Hi OP! Sorry I cannot figure out how to type your name. Something to try to remember "hurt feelings do not always go away after apology".
*Required lecture over.
Look, I will give him the benefit of the doubt that he is young and he still has air bubbles in his brain. STILL ^^ There is never ever never ever a reason to say what he said. Did he apologize? There are things you can joke about in relationships and things you just don't. One is you just don't make jokes about infidelity because that is what a relationship is all about. Trust is the glue well sort of that holds a relationship together. A relationship should be a safe space where you can be you without condemnation. A relationship should just be a safe space.
Everybody is sanative about somethings more than others and he need to learn that and stay away from those topics. Doing that is called respect. He needs to learn to have respect to you limits.

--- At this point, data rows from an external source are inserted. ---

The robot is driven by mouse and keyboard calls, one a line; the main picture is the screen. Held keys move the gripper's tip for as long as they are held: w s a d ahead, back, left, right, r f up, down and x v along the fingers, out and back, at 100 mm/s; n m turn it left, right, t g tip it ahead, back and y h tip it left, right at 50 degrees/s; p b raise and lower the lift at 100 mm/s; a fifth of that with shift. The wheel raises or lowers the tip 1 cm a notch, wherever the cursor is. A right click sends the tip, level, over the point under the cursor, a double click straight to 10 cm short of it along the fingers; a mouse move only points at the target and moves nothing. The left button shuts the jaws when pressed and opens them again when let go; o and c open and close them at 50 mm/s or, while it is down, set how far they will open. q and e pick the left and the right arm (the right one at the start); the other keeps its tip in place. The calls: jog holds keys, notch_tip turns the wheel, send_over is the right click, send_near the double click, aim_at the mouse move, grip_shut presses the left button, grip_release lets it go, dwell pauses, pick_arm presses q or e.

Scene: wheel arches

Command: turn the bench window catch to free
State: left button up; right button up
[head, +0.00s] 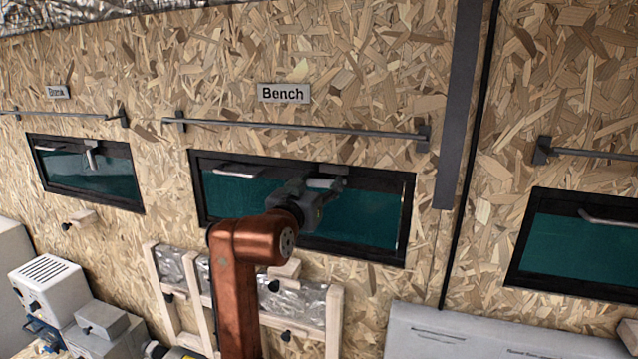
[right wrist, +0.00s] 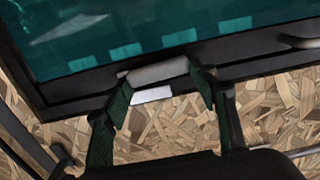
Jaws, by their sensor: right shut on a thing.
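The bench window (head: 372,222) is a black-framed teal pane under the "Bench" sign (head: 283,92). Its catch (head: 326,183) is a pale grey lever at the top of the frame, lying roughly level in the head view. My right gripper (head: 318,196) reaches up to it and partly hides it. In the right wrist view, the catch (right wrist: 155,73) shows as a pale bar between the two dark fingers of my right gripper (right wrist: 160,95), which is shut on it. My left gripper is in neither view.
A metal rail (head: 290,127) runs above the bench window. A grey handle (head: 233,172) sits on the frame to the left. Another window (head: 90,178) with a downward lever is at left, a third (head: 580,245) at right. A wooden rack (head: 332,320) stands below.

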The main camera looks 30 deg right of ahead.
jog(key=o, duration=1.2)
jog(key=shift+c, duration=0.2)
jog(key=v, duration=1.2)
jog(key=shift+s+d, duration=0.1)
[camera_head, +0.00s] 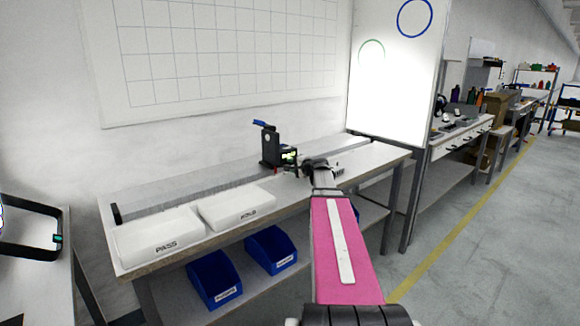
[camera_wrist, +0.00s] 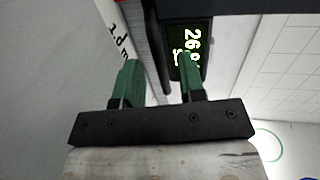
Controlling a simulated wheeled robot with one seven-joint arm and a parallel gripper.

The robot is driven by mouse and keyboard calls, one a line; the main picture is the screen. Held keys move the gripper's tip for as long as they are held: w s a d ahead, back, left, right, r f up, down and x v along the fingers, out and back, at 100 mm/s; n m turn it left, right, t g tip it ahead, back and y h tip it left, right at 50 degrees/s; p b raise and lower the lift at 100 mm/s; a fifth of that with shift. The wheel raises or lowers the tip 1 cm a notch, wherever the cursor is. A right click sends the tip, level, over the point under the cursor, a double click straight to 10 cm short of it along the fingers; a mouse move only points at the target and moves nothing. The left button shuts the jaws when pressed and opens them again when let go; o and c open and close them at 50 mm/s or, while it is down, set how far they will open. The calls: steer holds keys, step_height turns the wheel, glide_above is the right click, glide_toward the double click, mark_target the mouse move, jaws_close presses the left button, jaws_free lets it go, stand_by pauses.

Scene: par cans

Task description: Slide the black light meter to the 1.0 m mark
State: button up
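The black light meter (camera_head: 271,148) stands upright on the bench's rail, with a blue piece on top and a small lit display. In the wrist view the meter's dark body and its lit display (camera_wrist: 188,45), with digits starting "26", are close beyond the fingers. My gripper (camera_head: 292,166) is at the meter's right side in the head view. Its two green fingers (camera_wrist: 160,82) are apart, with a visible gap between them. Whether they touch the meter cannot be told. The 1.0 m mark cannot be made out in the head view.
The rail (camera_head: 190,187) runs along the bench back to a black end stop (camera_head: 117,213) at left. Blue bins (camera_head: 214,280) are below. A white panel (camera_head: 390,90) stands at right.

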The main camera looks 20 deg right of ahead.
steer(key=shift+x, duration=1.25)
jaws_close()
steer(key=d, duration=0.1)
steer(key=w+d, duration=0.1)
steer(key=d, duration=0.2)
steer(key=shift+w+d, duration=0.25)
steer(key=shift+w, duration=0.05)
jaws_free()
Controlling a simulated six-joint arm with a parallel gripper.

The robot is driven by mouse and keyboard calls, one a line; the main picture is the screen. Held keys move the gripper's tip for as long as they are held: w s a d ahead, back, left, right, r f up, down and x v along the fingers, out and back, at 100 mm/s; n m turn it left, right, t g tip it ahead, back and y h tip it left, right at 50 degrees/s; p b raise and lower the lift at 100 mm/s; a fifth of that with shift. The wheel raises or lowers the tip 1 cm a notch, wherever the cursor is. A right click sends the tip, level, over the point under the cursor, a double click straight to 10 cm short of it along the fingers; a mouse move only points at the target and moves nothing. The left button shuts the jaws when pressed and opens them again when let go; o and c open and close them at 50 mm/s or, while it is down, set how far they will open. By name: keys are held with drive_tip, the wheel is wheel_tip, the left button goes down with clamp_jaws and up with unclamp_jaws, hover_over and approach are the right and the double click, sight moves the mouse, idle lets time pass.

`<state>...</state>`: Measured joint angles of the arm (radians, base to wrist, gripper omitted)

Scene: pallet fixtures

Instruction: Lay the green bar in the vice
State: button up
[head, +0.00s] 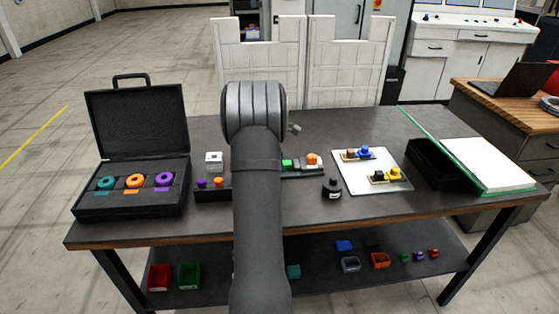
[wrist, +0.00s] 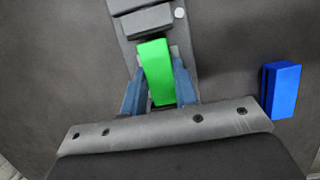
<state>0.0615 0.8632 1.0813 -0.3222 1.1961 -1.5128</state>
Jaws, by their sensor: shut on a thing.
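The green bar (wrist: 157,70) is between the two blue fingers of my gripper (wrist: 158,82) in the wrist view, and the gripper is shut on it. The grey vice (wrist: 148,22) lies just beyond the bar's far end, with a raised block and a small round pale knob. The bar's far end overlaps the vice's near part in the picture; I cannot tell whether it touches it or hangs above. In the head view my arm hides the gripper; a small green piece (head: 287,164) shows just right of the arm, beside grey parts.
A blue block (wrist: 282,90) stands right of the gripper. An open black case (head: 130,190) with coloured rings stands at the left of the table. A white board (head: 350,182) with coloured pieces and a black bin (head: 430,165) stand at the right.

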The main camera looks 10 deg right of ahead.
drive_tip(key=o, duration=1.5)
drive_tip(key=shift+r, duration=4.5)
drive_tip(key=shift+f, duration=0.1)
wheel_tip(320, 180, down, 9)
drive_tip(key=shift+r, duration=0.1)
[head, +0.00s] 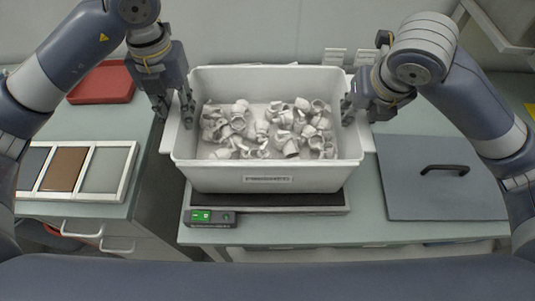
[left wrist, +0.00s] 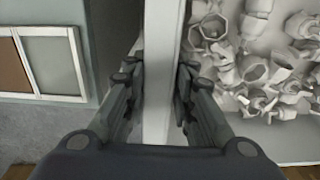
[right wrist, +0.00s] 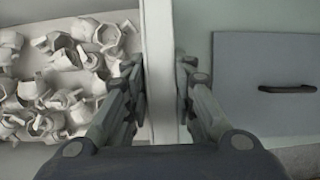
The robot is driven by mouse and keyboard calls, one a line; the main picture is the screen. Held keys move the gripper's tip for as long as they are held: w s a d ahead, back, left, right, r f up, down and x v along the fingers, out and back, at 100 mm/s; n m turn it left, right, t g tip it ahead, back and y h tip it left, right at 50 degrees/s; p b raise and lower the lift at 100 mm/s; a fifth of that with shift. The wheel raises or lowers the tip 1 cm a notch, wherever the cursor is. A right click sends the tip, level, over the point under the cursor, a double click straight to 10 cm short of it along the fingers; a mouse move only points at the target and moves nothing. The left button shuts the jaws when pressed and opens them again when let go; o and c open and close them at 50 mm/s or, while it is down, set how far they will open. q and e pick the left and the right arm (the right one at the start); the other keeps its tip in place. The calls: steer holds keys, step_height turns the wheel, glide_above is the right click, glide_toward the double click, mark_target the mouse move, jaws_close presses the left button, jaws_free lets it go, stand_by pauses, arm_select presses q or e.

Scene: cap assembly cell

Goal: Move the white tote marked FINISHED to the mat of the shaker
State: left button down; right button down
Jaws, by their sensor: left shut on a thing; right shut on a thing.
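The white tote (head: 265,178) holds many loose white caps (head: 265,125) and carries a small label on its front wall, too small to read surely. It stands on or just above a dark flat platform (head: 270,197) with a green-lit display (head: 208,217); I cannot tell if they touch. My left gripper (head: 175,115) is shut on the tote's left wall, which runs between its fingers in the left wrist view (left wrist: 157,85). My right gripper (head: 358,110) is shut on the right wall, seen between the fingers in the right wrist view (right wrist: 159,75). The shaker's mat cannot be made out for sure.
A grey panel with a black handle (head: 440,190) lies on the bench to the right. On the left counter are a framed tray with brown and grey fields (head: 112,170) and a red tray (head: 103,85). A gap separates the left counter from the bench.

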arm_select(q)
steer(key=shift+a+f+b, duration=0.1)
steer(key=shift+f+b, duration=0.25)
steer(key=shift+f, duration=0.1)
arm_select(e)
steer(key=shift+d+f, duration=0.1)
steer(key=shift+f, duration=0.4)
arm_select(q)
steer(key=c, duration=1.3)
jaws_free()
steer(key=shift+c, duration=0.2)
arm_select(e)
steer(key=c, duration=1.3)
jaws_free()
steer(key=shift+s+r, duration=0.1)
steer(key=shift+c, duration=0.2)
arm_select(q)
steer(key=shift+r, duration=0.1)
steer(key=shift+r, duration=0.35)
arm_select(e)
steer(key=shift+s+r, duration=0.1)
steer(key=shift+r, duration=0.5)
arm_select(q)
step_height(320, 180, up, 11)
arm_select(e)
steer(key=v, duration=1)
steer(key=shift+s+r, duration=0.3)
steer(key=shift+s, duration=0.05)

There is a once very popular lingerie store called Victoria's Secret. If your boyfriend came over for the weekend if you are over 18 and you had been bust playing video games instead of cleaning up for him and you had dirty underwear every he could say- Geez OP your apartment looks like a Victoria's Secret store when it closes after a Black Friday sale.
Do you see the difference. What he said was designed to hurt your feelings and that is never right. My example was designed to hurt your cleaning habits.
Do you see the difference?
It all comes with relationship experience. If a girl friend said to me what he said to you, I would say, "Fine then go fu king be with her". get up and walk away. Don't scream and howl just get up and walk off and let him come running after you apologizing.
There are limits to speech. For example, my wife is kind of bossy even though she means well. Her father was a mean tyrant. One day I said "You are just like your father. You try to run minute details of everyone's life". She screamed back, "I am nothing like my father and don't ever say that again". It went past her limits. So the next time I got irritated and her I said, "You are bossy like that cow MOO MOO MOOOOOOOOOO!" There was a famous cow on Bordon food commercials that had a talking cow cartoon character that always told you to buy that product.
Just remember next time instead of blowing up at him, stay calm and say- "You know I am sensitive about trust issues Please do not make jokes about that". A soft voice turns away wrath, my mom used to say. But back to example- he learns your limit, he learns he must respect your limits,
It is easier said than done. In time you both will get over it. Hopefully. I hope this helps and made you feel better.
Tell him Look we have a lot to learn about relationships and each other. Tell him we both need to learn to be careful because in the end all we really have is each other.